(Recorded robot episodes)

◆ ◆ ◆

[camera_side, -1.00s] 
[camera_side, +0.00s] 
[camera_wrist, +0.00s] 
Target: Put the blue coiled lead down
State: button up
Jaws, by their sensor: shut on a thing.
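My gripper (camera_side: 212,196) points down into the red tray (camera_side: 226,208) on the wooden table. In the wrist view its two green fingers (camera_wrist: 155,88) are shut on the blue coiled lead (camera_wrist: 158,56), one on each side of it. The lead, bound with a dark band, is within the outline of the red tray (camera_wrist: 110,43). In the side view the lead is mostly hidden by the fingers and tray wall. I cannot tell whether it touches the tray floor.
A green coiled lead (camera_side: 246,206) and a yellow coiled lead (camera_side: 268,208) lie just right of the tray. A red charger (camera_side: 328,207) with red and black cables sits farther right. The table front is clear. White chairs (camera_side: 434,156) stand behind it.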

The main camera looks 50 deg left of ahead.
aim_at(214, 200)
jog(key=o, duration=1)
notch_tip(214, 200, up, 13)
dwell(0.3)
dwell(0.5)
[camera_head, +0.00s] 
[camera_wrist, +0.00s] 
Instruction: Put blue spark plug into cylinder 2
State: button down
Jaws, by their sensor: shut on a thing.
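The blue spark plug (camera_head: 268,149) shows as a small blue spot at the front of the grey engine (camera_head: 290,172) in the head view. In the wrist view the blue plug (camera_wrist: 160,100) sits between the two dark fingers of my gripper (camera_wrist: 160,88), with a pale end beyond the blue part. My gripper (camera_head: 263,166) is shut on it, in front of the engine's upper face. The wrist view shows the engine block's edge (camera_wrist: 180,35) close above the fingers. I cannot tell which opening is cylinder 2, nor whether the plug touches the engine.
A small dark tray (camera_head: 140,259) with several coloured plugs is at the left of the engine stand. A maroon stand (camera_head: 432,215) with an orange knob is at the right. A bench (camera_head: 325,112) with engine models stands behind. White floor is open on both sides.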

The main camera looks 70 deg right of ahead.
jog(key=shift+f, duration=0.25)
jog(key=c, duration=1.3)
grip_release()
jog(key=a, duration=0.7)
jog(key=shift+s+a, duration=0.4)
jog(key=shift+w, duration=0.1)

◆ ◆ ◆

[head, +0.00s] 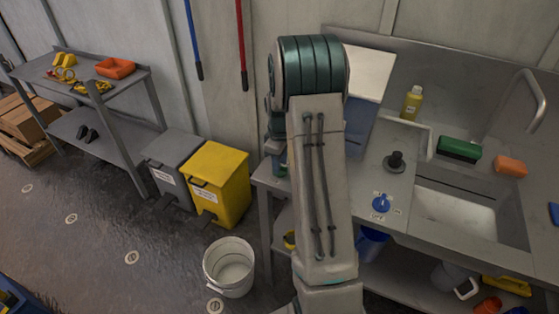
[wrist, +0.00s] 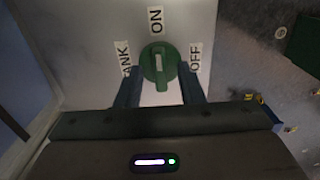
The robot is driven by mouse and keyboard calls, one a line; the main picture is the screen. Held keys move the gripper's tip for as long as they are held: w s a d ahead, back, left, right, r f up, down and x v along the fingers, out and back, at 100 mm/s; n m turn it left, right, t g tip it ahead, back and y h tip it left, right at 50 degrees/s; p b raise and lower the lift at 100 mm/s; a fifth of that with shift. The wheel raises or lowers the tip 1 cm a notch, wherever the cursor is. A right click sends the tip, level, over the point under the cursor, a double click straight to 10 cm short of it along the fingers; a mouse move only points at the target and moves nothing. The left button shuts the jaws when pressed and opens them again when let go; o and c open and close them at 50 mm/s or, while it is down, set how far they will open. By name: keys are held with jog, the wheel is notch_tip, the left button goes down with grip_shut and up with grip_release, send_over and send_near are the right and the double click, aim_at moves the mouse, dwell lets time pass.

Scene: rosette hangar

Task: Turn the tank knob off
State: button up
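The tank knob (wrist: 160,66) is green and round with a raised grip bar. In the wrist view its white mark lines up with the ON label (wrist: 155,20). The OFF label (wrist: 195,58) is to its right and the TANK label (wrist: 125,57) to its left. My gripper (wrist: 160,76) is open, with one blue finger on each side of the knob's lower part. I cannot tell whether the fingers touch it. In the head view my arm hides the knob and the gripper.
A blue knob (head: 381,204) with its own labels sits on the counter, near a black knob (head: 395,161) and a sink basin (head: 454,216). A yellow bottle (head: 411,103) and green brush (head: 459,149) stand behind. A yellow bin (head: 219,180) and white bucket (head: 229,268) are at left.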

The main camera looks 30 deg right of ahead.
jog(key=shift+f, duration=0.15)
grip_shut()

◆ ◆ ◆

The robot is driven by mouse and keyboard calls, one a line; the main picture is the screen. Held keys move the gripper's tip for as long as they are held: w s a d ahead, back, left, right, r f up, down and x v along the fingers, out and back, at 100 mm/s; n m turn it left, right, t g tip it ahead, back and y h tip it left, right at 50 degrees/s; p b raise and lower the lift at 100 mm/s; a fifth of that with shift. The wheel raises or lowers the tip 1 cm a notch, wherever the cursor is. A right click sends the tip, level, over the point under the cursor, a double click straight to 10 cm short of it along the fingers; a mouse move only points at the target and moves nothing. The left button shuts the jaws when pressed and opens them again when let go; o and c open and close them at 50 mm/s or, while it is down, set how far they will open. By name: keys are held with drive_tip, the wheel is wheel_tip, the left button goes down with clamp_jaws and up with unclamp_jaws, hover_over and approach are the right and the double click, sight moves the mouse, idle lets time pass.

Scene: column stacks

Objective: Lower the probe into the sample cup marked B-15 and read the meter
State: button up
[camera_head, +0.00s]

◆ ◆ ◆

> _Task details_: Count every line bearing the word "Scene"; report the total only.

> _Solution to this task_: 2